Matahari menyengat, udara kering. Sebuah wajah siang desa Jono Kecamatan Temayang, desa pinggiran hutan jati Perhutani di Bojonegoro. Paini adalah bagian dari desa hutan, perempuan paruh baya itu lahir dan dibesarkan di antara kokohnya tanaman jati disana. Hutan sumber pangan, sumber air dan sumber penghidupan bagi warga desa.
Sebagai ibu rumahtangga dengan satu anak laki-laki, Paini sehari-hari bekerja sebagai buruh tani di sawah dan tegalan. Kadang ia bekerja di hutan untuk menambah penghasilan suaminya yang kondektur bis. Tentu saja ia ingin hidupnya berubah. Sorot matanya yang tajam mengatakan itu ketika saya bertemu di salah satu stand pamerannya di Gedung Sarinah Thamrin lantai empat belas.
Hidup tak semudah cerita putri raja. Mimpi Paini bukanlah mimpi Cinderela. Perempuan lulusan Sekolah Dasar ini berani ikut kursus membatik yang diselenggarakan Pemda Bojonegoro. Meski kursusnya gratis, ternyata hanya 20 orang yang ikut pada 2009 itu dan umumnya mereka sudah berumur alias sudah tua-tua. Anak-anak muda desa lebih memilih bekerja di kota sebagai buruh pabrik, meninggalkan kegiatan sawah dan hutan yang dianggap tak sexi karena penghasilan kurang tinggi.
Dari peserta kursus Ia sendirian yang nekad, berbekal sembilan motif batik Bojonegoro yang di launching awal 2010 yaitu motif daun jati, gastrol, daun tembakau, pari sumilak, kayangan api, jagung mijimas, mliwis mukti dan wayang thengulan. Menurutnya, motif batik Bojonegoro diinspirasi dari kokohnya hutan jati. Sebut saja daun jati, pari sumilak, jagung wijimas, semua ada di dalam hutan dan dekat dengan kehidupan masyarakat Jono. Ketika Paini mulai membatik, orang-orang desa mengoloknya “mbatik enthuk opo” (membatik dapat apa; red).
Paini termasuk beruntung ketika Perhutani Bojonegoro memberikan pinjaman dana Program Kemitraan dan Bina Lingkungan (PKBL) senilai empat puluh juta rupiah. Uang itu ia gunakan membeli bahan seperti kain, pewarna, malam dan peralatan lainnya. Untuk seorang Paini, program PKBL bagaikan dewa penolong. Bagaimana tidak, prosesnya kilat, modalnya kepercayaan, niat baik, kerja yang sungguh keras dan kejujuran berusaha. Petugas PKBL tidak mempersulitnya, tidak berbelit administrasinya. Satu lagi yang disukai Paini, ikut PKBL itu gratis dipromosikan kemana-mana tanpa harus bercapek-capek ria.

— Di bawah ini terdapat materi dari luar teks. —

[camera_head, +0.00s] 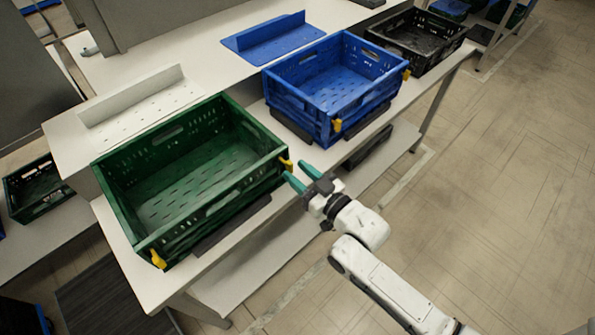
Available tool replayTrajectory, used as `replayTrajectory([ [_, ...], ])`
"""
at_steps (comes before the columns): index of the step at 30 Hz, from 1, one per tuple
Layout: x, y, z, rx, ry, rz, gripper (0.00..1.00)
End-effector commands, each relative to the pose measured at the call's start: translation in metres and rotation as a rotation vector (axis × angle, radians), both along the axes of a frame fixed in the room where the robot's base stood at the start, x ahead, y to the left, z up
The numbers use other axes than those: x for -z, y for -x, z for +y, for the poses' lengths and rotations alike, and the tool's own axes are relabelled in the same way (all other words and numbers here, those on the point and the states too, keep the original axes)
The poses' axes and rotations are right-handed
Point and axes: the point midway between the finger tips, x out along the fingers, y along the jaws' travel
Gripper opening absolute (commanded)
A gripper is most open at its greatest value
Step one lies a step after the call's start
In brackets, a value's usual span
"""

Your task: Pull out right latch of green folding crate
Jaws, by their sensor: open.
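The green folding crate (150,137) stands unfolded and empty on the white table. Its right yellow latch (287,164) sits at the near right corner. Its left yellow latch (158,259) sits at the near left corner. My gripper (298,174) is open, with two teal fingers pointing left toward the right latch. The fingertips are very close to the latch; I cannot tell whether they touch it. Part of the latch's lower edge is near the front finger and hard to make out.
A blue crate (335,75) with yellow latches stands right of the green crate, beyond my gripper. A black crate (418,40) is farther right. The table's front edge (215,245) runs below the crates. Open floor (490,190) lies to the right.

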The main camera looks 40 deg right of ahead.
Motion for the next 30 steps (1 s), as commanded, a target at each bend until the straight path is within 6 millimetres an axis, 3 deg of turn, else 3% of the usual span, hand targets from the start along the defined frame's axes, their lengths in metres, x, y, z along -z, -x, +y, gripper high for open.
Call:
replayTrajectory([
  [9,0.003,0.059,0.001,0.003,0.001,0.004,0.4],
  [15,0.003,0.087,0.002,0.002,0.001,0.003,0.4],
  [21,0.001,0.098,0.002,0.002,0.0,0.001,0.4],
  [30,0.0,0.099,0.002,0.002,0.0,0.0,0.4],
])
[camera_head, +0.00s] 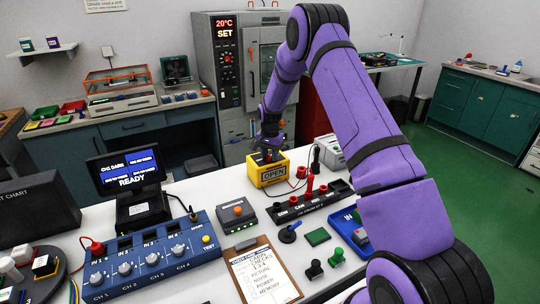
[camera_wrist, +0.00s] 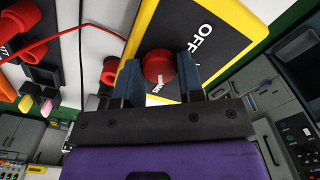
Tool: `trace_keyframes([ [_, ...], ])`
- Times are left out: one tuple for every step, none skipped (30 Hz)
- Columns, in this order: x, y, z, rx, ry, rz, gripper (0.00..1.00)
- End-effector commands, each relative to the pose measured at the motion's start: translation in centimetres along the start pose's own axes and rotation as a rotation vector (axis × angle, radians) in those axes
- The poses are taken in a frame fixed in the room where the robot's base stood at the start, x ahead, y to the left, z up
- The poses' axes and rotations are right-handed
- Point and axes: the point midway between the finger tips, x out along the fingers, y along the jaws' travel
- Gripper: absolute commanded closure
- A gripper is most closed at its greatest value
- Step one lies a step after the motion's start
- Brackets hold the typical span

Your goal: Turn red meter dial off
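The round red dial (camera_wrist: 160,66) with a pale mark sits on that face. My gripper (camera_wrist: 160,72) has one finger on each side of the dial, very close to it. Whether both fingers press on it I cannot tell. In the head view my gripper (camera_head: 268,152) is over the meter's top and hides the dial.
A black strip with red sockets (camera_head: 310,199) and a grey box with an orange knob (camera_head: 237,209) stand near the meter. A blue channel box (camera_head: 152,257) and a clipboard (camera_head: 263,275) lie in front. Red leads run beside the meter.

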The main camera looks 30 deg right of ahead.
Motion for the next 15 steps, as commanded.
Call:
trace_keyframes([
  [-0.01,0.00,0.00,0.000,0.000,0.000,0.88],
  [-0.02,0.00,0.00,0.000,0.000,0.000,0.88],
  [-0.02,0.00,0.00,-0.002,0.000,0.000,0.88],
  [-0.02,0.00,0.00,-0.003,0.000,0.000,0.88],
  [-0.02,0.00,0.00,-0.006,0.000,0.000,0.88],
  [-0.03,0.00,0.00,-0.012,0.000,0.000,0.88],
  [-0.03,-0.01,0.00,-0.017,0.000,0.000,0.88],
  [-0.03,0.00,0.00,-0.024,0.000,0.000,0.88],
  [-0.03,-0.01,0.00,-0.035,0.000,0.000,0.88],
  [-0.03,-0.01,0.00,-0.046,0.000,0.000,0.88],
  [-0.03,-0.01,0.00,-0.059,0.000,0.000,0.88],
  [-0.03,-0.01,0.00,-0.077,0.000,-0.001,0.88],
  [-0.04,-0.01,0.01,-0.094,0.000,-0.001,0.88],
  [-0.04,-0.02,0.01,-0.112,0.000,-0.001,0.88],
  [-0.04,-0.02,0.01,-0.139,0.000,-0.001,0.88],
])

Kerja kerasnya mulai berbuah manis. Pesanannya mengalir seperti derasnya air sungai Bengawan Solo yang melintas kota Bojonegoro. Selain pesanan untuk seragam sekolah, seragam kantor, pesanan khusus dari Jakarta, Surabaya, Semarang dan Madiun antri. Produksi batiknya bervariasi dari bahan katun primisima hingga sutera tergantung pesanan. Harga juga bervariasi mulai Rp. 75.000,- sampai dengan Rp. 1.000.000,-. Dengan bantuan 20 orang karyawan, Paini bisa mendapatkan keuntungan bersih rata-rata Rp. 6 juta sampai Rp 10 juta sebulan. Sebuah nilai yang cukup besar untuk ukuran penghasilan perempuan di desa Jono saat ini.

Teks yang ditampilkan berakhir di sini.